- EXERCISE DESCRIPTION: From the first line of the data below through the line holding "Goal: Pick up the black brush", output each line exactly and leave the pictures out.

━━━━━━━━

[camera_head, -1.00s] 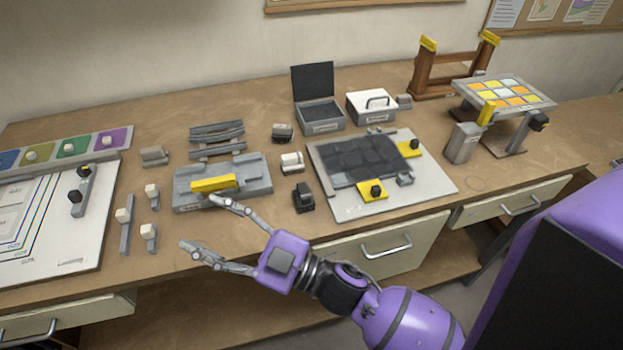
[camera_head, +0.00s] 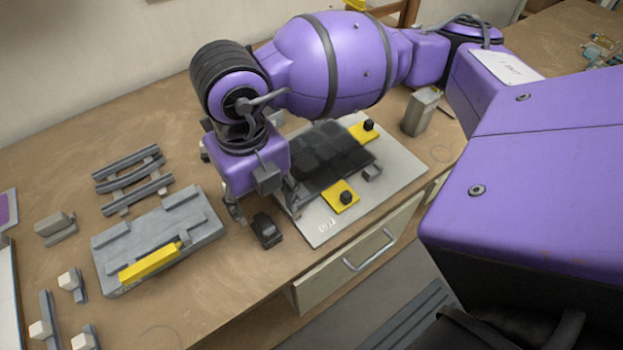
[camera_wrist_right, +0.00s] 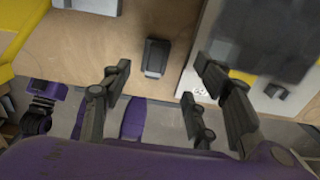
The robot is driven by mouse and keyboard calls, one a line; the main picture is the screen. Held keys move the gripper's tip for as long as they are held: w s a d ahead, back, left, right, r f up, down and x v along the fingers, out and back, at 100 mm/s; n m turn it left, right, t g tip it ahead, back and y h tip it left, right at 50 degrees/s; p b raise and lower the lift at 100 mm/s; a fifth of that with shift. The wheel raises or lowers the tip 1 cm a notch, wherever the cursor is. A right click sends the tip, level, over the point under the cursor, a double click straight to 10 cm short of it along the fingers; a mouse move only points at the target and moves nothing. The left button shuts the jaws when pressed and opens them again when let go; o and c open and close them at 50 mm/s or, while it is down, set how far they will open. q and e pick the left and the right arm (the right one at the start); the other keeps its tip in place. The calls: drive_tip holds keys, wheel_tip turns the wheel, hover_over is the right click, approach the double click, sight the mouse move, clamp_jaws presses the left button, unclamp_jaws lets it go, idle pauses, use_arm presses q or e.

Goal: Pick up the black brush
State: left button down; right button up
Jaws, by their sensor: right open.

━━━━━━━━

- COMPLETED TASK:
[camera_head, -1.00s] 
[camera_head, +0.00s] 
[camera_wrist_right, +0.00s] 
The robot is driven by mouse and keyboard calls, one a line; the main picture is the screen. Held keys move the gripper's tip for as long as they are held: w s a d ahead, back, left, right, r f up, down and x v along the fingers, out and back, at 100 mm/s; n m turn it left, right, t g tip it ahead, back and y h tip it left, right at 50 degrees/s; p b raise and lower the lift at 100 mm/s; a fifth of that with shift. The wheel raises or lowers the tip 1 cm a notch, wherever the cursor is. A right click sends the tip, level, over the point under the cursor, a double click straight to 10 cm short of it along the fingers; a mouse move only points at the target and moves nothing. The left button shuts the jaws when pressed and opens them again when let go; o and c open and close them at 50 mm/s or, while it is down, set how far they will open. q and e pick the left and the right arm (the right one at the start); the other keeps its tip in place. The calls: drive_tip holds keys, wheel_tip turns the wheel, hover_over is the right click, approach the double click, sight the mouse move, clamp_jaws presses the left button, unclamp_jaws lets it go, idle pauses, use_arm presses q or e.

Goal: Pick up the black brush

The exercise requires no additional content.